If I have initial velocity $V_0$ and I want to know how much distance is covered after $t$ seconds with acceleration $a$ meters per second, I tried this (where $V_t = V_0 + at$):
$$d = \lim_{k\to\infty}\frac{t}{k} \sum_{i=0}^{k-1} \left(V_0 + \frac{i \cdot (V_t-V_0)}{k-1}\right)$$
For example if $V_0 = 20$ and $t=3$ and $a=10$ then we could keep approximating:
$V_3 = \frac{3}{2}(20) + \frac{3}{2}(50)$
$V_3 = \frac{3}{3}(20) + \frac{3}{3}(35) + \frac{3}{3}(50)$
$V_3 = \frac{3}{4}(20) + \frac{3}{4}(30) + \frac{3}{4}(40) +\frac{3}{4}(50)$
And so on. I generalized it to $k$ terms and went to infinity and simplified the algebra. If you do the math the $k$ terms cancel out and you get this:
$V_t = V_0t + \frac{1}{2}at^2$
Which seems to be correct from what I am see on Google.
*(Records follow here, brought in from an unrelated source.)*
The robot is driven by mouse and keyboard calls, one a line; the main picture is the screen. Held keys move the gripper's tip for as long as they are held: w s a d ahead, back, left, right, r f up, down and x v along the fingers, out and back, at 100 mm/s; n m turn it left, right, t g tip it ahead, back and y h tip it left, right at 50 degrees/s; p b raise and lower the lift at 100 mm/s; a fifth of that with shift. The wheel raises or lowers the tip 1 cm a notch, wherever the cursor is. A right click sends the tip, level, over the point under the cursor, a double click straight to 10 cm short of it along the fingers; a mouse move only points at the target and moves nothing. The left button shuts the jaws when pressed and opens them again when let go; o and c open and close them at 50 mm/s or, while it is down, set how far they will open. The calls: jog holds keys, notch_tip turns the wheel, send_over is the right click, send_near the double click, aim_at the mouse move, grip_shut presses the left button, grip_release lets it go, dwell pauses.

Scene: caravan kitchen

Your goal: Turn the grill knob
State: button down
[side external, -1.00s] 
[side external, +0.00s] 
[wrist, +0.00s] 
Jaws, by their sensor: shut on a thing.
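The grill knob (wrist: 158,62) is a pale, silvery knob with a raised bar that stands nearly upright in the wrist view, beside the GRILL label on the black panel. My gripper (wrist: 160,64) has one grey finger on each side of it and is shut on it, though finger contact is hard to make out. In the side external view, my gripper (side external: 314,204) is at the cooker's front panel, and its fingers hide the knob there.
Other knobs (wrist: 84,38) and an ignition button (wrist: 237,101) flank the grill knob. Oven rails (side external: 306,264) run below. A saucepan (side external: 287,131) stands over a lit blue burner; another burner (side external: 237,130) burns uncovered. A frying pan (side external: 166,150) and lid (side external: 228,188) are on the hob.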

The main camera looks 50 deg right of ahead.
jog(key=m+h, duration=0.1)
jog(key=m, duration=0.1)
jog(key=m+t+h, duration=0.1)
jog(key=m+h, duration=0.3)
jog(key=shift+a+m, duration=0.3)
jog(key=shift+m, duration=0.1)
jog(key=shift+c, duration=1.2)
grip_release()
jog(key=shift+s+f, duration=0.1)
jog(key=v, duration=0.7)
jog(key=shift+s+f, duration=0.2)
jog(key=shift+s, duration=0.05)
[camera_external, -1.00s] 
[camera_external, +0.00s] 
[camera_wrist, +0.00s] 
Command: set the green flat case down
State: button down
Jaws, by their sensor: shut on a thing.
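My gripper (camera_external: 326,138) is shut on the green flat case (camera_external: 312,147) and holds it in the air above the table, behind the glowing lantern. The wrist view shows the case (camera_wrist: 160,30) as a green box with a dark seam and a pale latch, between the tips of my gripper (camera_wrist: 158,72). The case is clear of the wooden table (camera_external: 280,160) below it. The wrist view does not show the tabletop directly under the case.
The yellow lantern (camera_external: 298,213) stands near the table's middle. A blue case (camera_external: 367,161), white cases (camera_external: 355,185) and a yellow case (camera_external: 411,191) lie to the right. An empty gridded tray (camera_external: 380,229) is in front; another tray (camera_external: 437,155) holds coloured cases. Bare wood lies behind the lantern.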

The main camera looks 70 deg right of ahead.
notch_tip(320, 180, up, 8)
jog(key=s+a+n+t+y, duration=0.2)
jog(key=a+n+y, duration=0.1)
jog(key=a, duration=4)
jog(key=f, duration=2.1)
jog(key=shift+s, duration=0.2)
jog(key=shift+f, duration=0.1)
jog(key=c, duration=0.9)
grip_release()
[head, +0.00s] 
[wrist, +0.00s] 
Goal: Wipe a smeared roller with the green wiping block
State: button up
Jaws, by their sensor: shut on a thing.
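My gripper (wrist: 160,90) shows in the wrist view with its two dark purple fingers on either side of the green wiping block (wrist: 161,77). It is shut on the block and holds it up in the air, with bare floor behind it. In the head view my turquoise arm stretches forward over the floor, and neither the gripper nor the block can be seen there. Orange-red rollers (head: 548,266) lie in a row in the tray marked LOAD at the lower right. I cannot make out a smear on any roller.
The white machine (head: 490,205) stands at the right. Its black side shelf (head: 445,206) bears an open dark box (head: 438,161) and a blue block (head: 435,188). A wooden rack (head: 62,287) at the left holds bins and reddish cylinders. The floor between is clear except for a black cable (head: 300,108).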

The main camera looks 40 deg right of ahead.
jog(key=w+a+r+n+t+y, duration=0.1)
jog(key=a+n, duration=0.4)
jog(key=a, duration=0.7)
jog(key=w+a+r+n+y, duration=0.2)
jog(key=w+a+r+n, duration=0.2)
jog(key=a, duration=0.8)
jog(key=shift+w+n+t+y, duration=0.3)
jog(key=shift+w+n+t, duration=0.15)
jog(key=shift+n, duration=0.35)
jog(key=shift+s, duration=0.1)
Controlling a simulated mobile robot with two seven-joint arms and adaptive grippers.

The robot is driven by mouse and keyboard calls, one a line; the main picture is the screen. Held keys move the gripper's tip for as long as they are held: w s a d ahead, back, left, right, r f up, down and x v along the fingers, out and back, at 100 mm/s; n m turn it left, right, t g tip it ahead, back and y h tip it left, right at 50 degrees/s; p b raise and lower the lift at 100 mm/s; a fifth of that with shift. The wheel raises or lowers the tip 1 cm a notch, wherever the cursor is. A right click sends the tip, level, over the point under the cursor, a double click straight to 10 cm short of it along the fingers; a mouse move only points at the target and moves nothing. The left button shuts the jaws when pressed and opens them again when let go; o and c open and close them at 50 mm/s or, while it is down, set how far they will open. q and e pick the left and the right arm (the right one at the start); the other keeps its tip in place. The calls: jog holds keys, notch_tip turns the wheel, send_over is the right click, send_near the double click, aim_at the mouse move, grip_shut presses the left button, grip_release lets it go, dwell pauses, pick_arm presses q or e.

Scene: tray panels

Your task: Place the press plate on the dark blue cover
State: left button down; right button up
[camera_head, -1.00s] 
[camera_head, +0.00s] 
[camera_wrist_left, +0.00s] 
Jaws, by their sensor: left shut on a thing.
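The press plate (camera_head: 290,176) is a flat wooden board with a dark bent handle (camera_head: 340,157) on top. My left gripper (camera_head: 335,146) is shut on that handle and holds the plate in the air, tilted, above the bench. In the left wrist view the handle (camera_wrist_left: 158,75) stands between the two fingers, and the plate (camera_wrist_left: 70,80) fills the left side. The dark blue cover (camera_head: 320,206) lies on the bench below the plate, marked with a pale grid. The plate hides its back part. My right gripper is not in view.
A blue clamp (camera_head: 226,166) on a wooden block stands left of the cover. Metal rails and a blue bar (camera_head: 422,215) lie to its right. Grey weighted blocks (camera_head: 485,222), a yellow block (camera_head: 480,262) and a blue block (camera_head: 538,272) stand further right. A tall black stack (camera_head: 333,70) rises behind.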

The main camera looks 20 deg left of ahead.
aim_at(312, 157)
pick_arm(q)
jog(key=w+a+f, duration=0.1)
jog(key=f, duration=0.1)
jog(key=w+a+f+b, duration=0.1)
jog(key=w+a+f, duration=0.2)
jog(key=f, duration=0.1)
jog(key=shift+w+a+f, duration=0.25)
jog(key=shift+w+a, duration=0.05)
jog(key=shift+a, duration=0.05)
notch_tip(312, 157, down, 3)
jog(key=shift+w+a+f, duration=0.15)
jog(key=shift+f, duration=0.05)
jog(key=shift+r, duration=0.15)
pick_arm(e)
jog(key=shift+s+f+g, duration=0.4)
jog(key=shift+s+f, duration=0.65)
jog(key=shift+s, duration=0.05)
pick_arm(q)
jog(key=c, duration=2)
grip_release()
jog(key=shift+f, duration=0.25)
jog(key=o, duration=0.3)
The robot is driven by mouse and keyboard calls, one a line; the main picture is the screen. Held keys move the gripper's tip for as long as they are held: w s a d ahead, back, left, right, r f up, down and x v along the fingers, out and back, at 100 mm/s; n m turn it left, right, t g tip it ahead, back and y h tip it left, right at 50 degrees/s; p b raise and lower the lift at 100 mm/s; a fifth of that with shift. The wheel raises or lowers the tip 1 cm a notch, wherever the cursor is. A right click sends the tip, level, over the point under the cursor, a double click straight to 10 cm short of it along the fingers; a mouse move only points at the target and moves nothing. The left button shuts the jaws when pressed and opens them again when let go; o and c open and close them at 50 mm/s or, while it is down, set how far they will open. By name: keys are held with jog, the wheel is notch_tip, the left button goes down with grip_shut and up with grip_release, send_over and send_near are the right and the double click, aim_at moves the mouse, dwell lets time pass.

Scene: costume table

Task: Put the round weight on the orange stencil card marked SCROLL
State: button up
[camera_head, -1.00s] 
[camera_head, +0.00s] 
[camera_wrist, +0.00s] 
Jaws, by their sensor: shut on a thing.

But how do I make the connection to calculus where people start talking about derivatives and integrals regarding distance, velocity, and acceleration? I don't understand how we "know" to use those things there and why they match the result I just got.
$d(t) = \int_0^t v(\tau) d \tau = \int_0^t (v_0+ a\tau) d \tau$.
Evaluating the Riemann integral using a uniform grid gives $d(t) = \lim_k {t \over k} \sum_{i=0}^{k-1} V_{{i t \over k}} = \lim_k {t \over k} \sum_{i=0}^{k-1} (V_0 + a{i t \over k}) = V_0 t + {1 \over 2} a t^2$.